The only way to know for sure what will work better for your use cases on your platform is to do actual profiling. I can guarantee you that doing a full table scan on a million row database will be slower than grep on a million line CSV file. But that's probably not a realistic example of your usage. The "breakpoints" will vary wildly depending on your particular mix of retrieve, indexed search, non-indexed search, update, append.
To me, this isn't a performance issue. Your data sounds record-oriented, and MySQL is vastly superior (in general terms) for dealing with that kind of data. If your use cases are even a little bit complicated by the time your data gets large, dealing with a 100k line CSV file is going to be horrific compared to a 100k record db table, even if the performance is marginally better (which is by no means guaranteed).

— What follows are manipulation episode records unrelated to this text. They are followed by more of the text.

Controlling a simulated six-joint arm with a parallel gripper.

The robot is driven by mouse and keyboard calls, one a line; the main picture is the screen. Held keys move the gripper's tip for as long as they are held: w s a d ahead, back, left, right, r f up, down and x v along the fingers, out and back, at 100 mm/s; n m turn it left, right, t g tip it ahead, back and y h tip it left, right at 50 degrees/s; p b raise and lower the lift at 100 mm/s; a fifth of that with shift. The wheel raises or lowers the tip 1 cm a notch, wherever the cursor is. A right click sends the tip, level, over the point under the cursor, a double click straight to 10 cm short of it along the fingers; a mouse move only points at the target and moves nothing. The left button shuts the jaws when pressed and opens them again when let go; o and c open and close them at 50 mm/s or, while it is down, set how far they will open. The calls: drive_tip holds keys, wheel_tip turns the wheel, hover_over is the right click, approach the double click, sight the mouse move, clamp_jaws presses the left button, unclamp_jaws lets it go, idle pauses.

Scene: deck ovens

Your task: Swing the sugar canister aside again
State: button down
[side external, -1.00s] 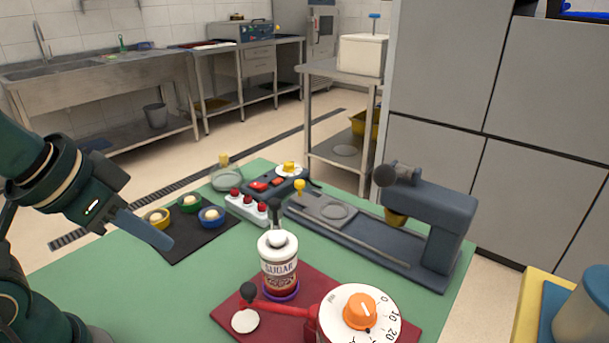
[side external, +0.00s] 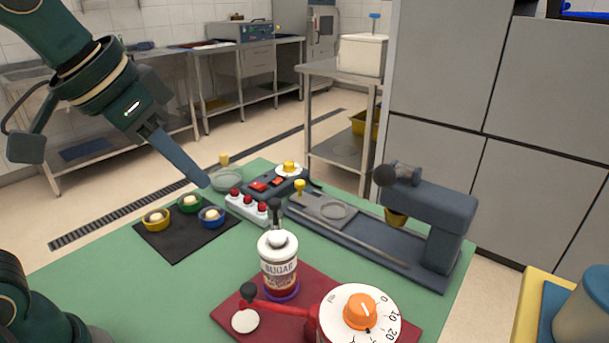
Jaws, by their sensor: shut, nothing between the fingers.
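The sugar canister (side external: 278,264) is white with a "SUGAR" label and a dark knob on top. It stands upright in a purple ring (side external: 283,291) at the back of the dark red base (side external: 290,315). A red arm with a black ball knob (side external: 249,291) reaches left from the dial unit, in front of the canister. A white disc (side external: 245,321) lies below the knob. My gripper (side external: 204,183) is shut and empty. It is up and left of the canister, above the far side of the green table, apart from everything as far as I can see.
Three small coloured rings (side external: 189,203) sit on a black mat (side external: 183,233). A red-button strip (side external: 247,207) and a grey press (side external: 437,225) stand behind the canister. A white dial with an orange knob (side external: 360,311) stands right. The green table (side external: 150,290) is clear at left front.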

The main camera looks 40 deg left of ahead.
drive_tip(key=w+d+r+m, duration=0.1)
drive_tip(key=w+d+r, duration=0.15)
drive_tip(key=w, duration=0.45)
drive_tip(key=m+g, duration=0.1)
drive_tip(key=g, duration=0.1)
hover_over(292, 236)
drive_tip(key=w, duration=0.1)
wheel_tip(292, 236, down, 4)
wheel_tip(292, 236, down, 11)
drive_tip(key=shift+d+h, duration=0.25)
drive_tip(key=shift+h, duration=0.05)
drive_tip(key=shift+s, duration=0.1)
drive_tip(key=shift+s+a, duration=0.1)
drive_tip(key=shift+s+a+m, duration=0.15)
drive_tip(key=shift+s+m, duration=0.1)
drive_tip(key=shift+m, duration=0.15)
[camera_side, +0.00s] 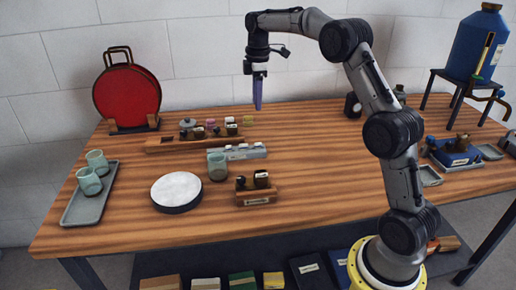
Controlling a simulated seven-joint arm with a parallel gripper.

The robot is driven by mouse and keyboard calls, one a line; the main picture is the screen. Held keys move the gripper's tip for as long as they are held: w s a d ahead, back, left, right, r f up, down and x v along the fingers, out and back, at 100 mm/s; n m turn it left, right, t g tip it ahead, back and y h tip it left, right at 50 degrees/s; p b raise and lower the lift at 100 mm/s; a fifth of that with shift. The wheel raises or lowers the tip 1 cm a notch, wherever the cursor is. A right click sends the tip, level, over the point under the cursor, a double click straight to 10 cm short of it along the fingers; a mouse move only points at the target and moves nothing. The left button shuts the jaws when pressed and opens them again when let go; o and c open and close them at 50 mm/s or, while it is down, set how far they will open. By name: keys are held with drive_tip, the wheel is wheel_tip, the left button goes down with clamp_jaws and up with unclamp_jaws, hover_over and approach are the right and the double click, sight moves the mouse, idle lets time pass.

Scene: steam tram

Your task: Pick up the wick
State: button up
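My gripper (258,104) points straight down and hangs in the air above the back middle of the wooden table (325,175). Its purple fingers look like one narrow shape from this side, so I cannot tell whether they are apart. No held thing shows at the tips. I cannot make out which thing is the wick. Small items stand in a long wooden rack (165,146), in a pale grey rack (247,154) and in a small wooden holder (257,200) with dark-topped pieces. These items are too small to name.
A green cup (218,167) stands near a round white-topped disc (176,190). A tray (88,209) with two cups is at left. A red round case (127,94) stands behind. A blue tank (478,45) and blue device (456,155) are at right.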

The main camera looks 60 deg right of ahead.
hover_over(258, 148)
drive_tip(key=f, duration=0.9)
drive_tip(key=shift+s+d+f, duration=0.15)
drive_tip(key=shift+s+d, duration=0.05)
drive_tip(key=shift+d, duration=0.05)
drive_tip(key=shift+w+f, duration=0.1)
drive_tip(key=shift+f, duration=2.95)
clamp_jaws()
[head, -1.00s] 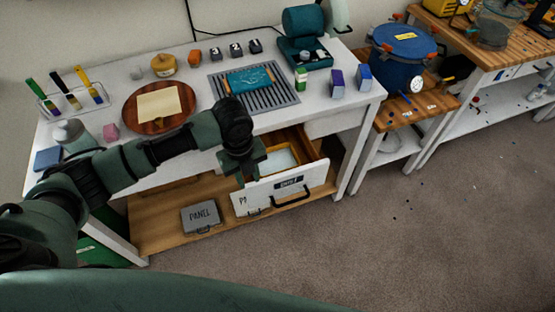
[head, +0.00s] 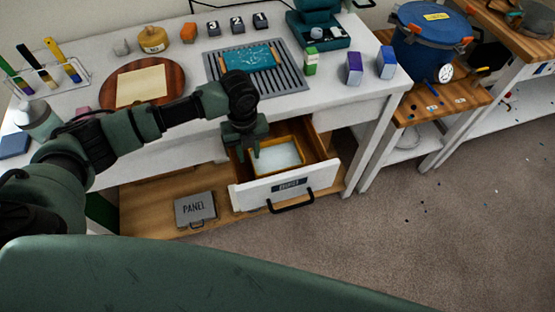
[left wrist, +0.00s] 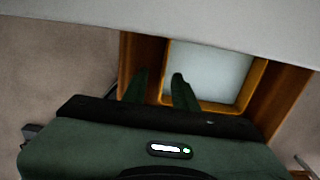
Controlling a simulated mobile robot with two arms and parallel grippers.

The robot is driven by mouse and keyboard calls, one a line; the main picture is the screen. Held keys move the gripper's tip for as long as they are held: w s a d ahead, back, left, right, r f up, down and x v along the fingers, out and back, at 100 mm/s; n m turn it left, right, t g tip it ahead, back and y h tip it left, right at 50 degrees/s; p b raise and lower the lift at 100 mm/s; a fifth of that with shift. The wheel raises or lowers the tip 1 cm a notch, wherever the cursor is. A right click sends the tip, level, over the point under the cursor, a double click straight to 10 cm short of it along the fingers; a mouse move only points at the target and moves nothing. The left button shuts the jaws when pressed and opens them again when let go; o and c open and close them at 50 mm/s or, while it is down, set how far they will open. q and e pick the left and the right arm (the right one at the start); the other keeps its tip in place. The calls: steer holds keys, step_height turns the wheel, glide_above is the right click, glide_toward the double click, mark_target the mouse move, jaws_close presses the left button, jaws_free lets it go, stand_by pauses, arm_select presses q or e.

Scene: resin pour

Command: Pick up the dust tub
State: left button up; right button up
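The dust tub is a yellow-rimmed tub (head: 298,150) with pale contents, inside a pulled-out drawer (head: 318,178) with a white front and a dark handle. My left gripper (head: 247,151) points down at the tub's left side. In the left wrist view the tub (left wrist: 256,86) lies beyond the fingers. There my left gripper (left wrist: 160,74) is open, its fingers apart on either side of the tub's left rim. I cannot tell whether the fingers touch the rim or hang above it. My right gripper is not in view.
The white bench top (head: 185,68) lies above and behind the drawer. It carries a round wooden board (head: 172,77), a grey rack (head: 213,66) and small boxes. A grey panel case (head: 195,210) lies on the lower shelf. The floor (head: 400,240) at right is mostly clear.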

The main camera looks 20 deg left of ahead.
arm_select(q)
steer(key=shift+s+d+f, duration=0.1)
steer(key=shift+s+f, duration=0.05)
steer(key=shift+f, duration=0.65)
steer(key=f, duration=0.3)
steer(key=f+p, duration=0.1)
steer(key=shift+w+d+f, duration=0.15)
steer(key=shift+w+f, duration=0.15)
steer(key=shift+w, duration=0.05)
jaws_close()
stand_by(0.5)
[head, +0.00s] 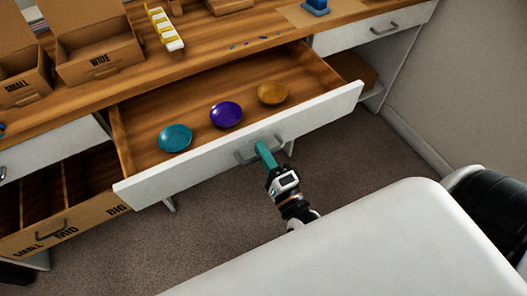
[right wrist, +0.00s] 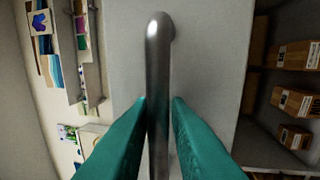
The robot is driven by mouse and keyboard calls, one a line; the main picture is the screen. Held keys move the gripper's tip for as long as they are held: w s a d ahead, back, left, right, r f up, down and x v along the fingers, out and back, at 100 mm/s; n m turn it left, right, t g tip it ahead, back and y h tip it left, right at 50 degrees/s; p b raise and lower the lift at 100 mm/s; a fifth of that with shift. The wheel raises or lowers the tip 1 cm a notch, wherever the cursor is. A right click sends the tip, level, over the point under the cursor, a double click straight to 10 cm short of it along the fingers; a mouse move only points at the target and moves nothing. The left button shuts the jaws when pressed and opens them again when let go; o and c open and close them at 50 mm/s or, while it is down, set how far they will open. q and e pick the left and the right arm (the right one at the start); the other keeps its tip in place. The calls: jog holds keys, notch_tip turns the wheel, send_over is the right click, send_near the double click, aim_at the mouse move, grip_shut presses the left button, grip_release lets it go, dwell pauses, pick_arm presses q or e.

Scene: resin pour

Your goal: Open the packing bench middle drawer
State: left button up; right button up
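The packing bench middle drawer (head: 190,171) is pulled well out, its white front standing away from the bench. My right gripper (head: 263,148) is at the grey bar handle (head: 243,157) on the drawer front. In the right wrist view, its teal fingers lie close along both sides of the metal handle (right wrist: 158,60), shut on it. My left gripper is not in view.
Cardboard boxes marked SMALL (head: 22,88) and WIDE (head: 98,62) stand on the wooden benchtop (head: 215,55). A lower-left drawer (head: 65,232) is also out. Another white drawer (head: 370,30) is at the right. Carpet (head: 400,160) is clear right of the open drawer.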

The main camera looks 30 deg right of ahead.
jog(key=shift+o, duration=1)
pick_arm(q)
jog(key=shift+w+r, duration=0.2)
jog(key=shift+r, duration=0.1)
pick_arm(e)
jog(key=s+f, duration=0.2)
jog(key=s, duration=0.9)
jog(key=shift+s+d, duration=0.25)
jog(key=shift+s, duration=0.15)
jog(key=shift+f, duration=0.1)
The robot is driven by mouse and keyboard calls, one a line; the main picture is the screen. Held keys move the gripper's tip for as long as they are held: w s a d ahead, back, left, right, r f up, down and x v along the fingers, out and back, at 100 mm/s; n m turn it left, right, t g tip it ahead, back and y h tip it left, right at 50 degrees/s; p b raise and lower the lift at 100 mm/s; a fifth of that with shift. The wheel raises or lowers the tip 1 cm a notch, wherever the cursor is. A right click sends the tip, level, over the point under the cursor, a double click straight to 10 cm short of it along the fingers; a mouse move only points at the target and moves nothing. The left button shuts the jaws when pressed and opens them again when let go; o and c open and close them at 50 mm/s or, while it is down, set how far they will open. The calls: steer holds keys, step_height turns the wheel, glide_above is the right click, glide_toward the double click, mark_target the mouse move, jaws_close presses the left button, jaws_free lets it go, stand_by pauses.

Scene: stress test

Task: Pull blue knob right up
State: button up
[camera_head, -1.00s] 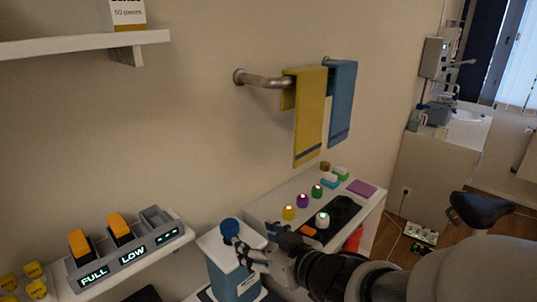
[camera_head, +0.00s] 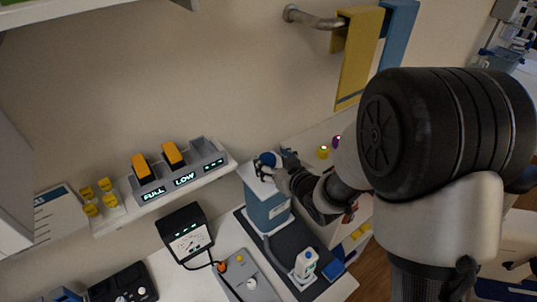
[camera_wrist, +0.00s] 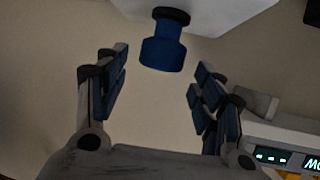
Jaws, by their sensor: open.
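The blue knob (camera_head: 266,159) stands on top of a blue-grey box with a white lid (camera_head: 268,208) in the head view. In the wrist view the knob (camera_wrist: 162,48) shows at top centre, joined by a dark collar to the white lid (camera_wrist: 225,12). My gripper (camera_wrist: 158,72) is open, one blue-padded finger to each side. The knob lies between the lines of the fingers, near the tips, with visible gaps on both sides. In the head view my gripper (camera_head: 278,164) is at the knob's right side and partly covers it.
A shelf with orange-topped batteries in a charger (camera_head: 180,168) is to the left. A meter (camera_head: 188,235) and a white bottle (camera_head: 305,263) stand below. Towels (camera_head: 361,50) hang on a wall rail (camera_head: 313,18) above. My arm hides much of the right side.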

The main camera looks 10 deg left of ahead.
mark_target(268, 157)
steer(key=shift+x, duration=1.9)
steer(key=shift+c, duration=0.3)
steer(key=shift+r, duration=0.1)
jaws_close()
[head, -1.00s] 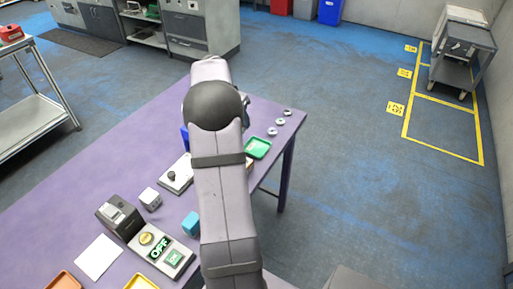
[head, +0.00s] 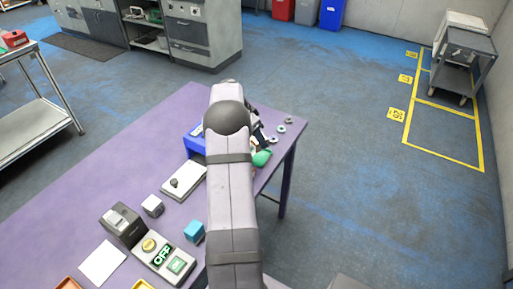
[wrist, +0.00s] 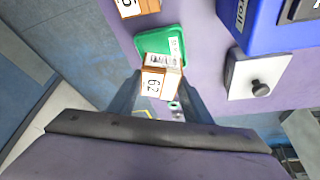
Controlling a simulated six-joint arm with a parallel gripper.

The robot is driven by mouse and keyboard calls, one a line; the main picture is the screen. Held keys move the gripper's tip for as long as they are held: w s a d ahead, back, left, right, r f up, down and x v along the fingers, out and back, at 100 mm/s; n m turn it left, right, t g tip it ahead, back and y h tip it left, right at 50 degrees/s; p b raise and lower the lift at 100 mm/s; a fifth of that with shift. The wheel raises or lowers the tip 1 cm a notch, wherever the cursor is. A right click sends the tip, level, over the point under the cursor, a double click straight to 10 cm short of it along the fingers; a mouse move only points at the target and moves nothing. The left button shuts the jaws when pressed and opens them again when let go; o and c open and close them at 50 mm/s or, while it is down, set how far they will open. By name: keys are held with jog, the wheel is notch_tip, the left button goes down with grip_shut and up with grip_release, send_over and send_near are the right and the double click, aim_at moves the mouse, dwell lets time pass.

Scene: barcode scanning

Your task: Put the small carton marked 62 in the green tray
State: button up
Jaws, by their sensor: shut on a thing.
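The small carton marked 62 (wrist: 154,84) is white and brown, with a printed label on another face. My gripper (wrist: 161,80) is shut on it, one finger on each side. The green tray (wrist: 158,42) lies just beyond the carton in the wrist view, and the carton overlaps its near edge there. I cannot tell how high the carton is held. In the head view the green tray (head: 262,158) shows in part at the right side of the purple table, beside my arm. The arm hides the carton in that view.
Another numbered carton (wrist: 132,6) lies beyond the tray. A blue bin (head: 194,140) and a white plate with a dark knob (head: 183,181) stand left of my arm. Small metal rings (head: 281,129) lie near the table's right edge.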

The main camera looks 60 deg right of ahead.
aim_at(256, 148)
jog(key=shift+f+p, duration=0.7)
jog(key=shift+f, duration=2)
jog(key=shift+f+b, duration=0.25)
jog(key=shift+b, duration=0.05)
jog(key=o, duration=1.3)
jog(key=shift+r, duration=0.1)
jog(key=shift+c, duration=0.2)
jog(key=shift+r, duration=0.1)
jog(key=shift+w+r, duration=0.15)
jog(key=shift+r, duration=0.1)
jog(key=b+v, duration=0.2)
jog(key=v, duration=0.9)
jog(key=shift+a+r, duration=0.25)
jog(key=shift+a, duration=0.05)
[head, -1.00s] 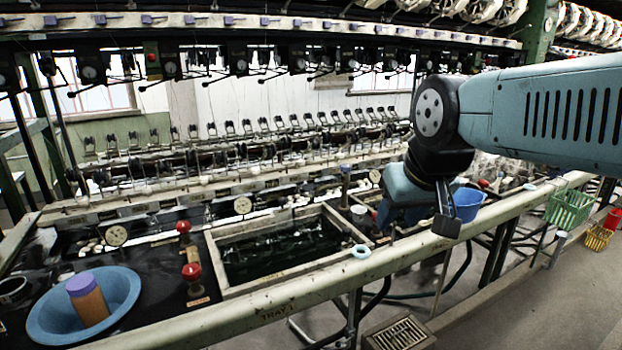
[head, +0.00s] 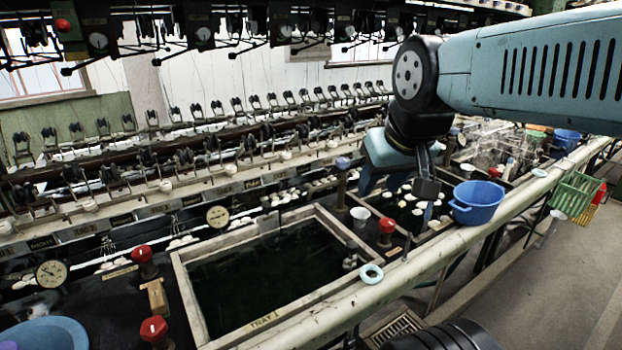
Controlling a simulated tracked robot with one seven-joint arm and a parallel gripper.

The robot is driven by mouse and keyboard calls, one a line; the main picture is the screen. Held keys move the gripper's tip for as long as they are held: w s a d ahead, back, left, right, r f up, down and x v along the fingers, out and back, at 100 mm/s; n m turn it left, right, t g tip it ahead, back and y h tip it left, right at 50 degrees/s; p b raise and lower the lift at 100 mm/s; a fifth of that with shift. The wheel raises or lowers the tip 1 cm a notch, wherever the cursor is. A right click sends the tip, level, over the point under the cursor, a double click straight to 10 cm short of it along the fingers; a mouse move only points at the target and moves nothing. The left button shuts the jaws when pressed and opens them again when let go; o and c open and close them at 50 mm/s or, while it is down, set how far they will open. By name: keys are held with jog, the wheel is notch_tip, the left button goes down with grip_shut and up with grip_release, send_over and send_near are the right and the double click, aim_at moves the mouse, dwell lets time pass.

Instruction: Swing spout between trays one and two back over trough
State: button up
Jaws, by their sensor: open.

Depends on the use. For example for configuration or language files CSV might do better.
Anyway, if you're using PHP5, you have 3rd option -- SQLite, which comes embedded in PHP. It gives you ease of use like regular files, but robustness of RDBMS.
Databases are for storing and retrieving data. If you need anything more than plain line/entry addition or bulk listing, why not go for the database way? Otherwise you'd basically have to code the functionality (incl. deletion, sorting etc) yourself.
CSV is an incredibly brittle format and requires your app to do all the formatting and calcuations. If you need to update a spesific record in a csv you will have to first read the entire csv file, find the entry in memory would need to change, then write the whole file out again. This gets very slow very quickly. CSV is only useful for write once, readd once type apps.
If you want to import swiftly like a thief in the night, use SQL format.
If you are working in production server, CSV is slow but it is the safest.
Just make sure the CSV file doesn't have a Primary Key which will override your existing data.